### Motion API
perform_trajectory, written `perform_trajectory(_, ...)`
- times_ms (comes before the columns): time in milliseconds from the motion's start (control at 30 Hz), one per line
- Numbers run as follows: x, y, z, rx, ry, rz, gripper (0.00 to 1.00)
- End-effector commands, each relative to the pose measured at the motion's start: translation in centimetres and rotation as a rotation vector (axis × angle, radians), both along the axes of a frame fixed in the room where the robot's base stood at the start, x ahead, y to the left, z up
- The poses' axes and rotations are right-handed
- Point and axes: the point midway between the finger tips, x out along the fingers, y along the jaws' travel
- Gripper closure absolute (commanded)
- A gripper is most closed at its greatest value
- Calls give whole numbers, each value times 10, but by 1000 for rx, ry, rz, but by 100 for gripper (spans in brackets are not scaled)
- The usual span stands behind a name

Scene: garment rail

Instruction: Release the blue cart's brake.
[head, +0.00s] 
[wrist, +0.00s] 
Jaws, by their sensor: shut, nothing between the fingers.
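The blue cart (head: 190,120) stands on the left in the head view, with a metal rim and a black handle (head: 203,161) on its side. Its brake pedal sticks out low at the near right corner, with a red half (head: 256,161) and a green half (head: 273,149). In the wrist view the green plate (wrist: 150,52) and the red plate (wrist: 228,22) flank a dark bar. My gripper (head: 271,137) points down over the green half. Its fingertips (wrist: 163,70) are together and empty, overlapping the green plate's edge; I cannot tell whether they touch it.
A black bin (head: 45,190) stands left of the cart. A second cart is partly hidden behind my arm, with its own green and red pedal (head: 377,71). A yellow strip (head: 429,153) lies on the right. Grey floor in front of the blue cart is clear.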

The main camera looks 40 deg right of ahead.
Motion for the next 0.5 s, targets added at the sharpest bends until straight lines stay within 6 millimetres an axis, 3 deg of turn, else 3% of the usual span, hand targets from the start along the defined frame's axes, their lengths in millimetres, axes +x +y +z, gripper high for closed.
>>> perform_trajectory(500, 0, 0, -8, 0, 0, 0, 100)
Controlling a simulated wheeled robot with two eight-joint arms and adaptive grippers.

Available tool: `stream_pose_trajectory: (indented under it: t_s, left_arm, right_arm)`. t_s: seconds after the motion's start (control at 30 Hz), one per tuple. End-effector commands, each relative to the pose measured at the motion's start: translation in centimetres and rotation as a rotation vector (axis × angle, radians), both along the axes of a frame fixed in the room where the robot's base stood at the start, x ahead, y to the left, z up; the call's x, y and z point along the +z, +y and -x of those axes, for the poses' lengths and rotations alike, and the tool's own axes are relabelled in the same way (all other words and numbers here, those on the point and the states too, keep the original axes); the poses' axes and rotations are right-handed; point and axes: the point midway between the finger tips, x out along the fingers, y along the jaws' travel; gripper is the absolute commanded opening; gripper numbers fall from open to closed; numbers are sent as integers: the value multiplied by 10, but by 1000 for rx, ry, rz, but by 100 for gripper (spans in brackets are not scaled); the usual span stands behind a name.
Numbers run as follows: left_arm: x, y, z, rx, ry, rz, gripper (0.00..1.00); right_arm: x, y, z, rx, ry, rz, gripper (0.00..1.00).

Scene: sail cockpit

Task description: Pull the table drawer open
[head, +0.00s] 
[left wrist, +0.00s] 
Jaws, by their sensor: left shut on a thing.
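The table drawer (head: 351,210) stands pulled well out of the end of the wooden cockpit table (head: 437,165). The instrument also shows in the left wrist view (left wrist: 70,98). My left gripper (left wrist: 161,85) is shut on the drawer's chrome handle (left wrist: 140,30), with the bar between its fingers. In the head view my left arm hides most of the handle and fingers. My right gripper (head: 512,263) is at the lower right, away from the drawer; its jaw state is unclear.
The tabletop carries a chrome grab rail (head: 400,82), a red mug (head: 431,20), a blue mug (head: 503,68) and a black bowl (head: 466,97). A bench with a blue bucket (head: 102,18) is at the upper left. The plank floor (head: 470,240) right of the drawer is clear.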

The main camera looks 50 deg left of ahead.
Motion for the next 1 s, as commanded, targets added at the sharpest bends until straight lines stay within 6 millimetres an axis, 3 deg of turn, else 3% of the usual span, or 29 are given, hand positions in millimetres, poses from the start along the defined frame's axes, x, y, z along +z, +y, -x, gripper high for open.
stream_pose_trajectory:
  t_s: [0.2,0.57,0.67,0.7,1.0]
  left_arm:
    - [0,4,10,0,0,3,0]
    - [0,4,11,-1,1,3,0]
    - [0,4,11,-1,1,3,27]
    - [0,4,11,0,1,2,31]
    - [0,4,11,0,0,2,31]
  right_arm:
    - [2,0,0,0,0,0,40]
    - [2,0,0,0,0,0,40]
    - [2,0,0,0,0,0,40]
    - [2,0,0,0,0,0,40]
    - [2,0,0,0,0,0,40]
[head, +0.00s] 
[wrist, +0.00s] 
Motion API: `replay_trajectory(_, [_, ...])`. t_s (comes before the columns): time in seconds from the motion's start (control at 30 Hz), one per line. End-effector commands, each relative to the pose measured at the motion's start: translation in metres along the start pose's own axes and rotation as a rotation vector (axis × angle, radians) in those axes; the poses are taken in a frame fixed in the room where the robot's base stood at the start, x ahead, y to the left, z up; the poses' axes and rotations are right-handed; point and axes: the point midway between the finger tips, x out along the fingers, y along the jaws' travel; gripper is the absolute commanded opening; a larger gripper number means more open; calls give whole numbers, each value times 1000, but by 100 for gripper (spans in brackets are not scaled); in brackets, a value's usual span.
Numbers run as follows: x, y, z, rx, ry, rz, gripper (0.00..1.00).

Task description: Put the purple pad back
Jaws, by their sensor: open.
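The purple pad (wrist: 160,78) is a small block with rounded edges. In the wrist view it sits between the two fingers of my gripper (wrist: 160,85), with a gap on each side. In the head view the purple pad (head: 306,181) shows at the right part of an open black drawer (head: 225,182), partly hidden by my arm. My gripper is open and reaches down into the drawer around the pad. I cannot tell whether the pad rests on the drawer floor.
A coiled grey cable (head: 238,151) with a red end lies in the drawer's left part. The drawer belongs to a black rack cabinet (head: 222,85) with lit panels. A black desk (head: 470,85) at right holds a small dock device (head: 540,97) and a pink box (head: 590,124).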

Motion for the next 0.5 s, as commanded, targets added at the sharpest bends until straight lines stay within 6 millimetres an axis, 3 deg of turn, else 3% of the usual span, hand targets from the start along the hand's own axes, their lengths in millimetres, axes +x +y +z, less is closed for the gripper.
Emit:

WRITTEN TASK
In the listing above, locate each line with "looks" and copy it.

RESPONSE
The main camera looks 40 deg right of ahead.
The main camera looks 50 deg left of ahead.

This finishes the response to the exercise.